Find the lines that hold the word "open" and return them.
━━━━━ Data ━━━━━
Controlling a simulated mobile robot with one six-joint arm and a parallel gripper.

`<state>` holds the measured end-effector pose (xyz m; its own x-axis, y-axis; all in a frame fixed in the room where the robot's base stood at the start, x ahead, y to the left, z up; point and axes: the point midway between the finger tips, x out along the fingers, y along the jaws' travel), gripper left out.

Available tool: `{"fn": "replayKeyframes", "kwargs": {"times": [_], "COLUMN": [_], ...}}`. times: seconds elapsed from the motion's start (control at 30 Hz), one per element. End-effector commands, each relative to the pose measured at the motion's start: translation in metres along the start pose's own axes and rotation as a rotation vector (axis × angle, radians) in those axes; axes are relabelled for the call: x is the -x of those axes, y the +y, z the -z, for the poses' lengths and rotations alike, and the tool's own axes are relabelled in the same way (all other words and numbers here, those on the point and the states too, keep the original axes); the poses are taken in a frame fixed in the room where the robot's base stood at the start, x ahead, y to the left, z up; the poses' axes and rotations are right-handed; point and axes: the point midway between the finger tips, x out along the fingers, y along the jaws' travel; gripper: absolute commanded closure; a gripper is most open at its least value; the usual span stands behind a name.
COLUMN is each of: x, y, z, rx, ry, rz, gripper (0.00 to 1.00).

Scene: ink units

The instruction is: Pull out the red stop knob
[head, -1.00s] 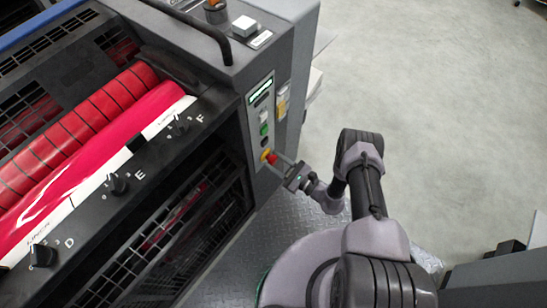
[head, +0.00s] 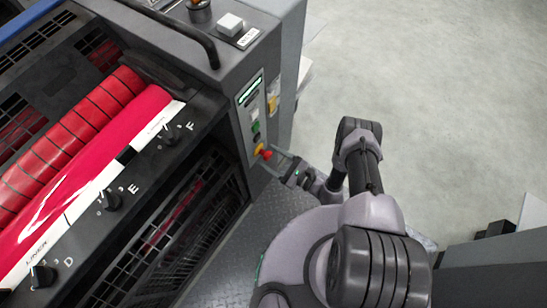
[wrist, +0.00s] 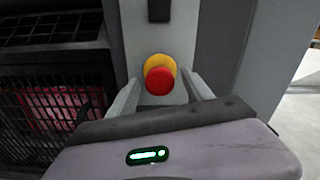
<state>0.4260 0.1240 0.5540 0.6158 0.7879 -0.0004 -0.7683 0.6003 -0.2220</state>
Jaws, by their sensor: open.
━━━━━
▶ **Task response**
Available tool: `{"fn": "replayKeyframes", "kwargs": {"times": [_], "COLUMN": [_], ...}}`. times: seconds elapsed from the motion's start (control at 30 Hz), one per element. End-effector commands, each relative to the pose measured at the motion's start: translation in metres along the start pose's own axes and rotation as a rotation vector (axis × angle, radians) in those axes; axes are relabelled for the call: x is the -x of those axes, y the +y, z the -z, for the poses' lengths and rotations alike, and the tool's own axes are relabelled in the same way (all other words and numbers here, those on the point and the states too, keep the original axes); the poses are taken in a frame fixed in the room where the robot's base stood at the start, x ahead, y to the left, z up; the poses' axes and rotations are right-handed; point and axes: the point midway between the finger tips, x out along the fingers, y along the jaws' travel; gripper: absolute commanded closure; a gripper is most open at its least value; the usual span stands behind a name.
Jaws, by their sensor: open.

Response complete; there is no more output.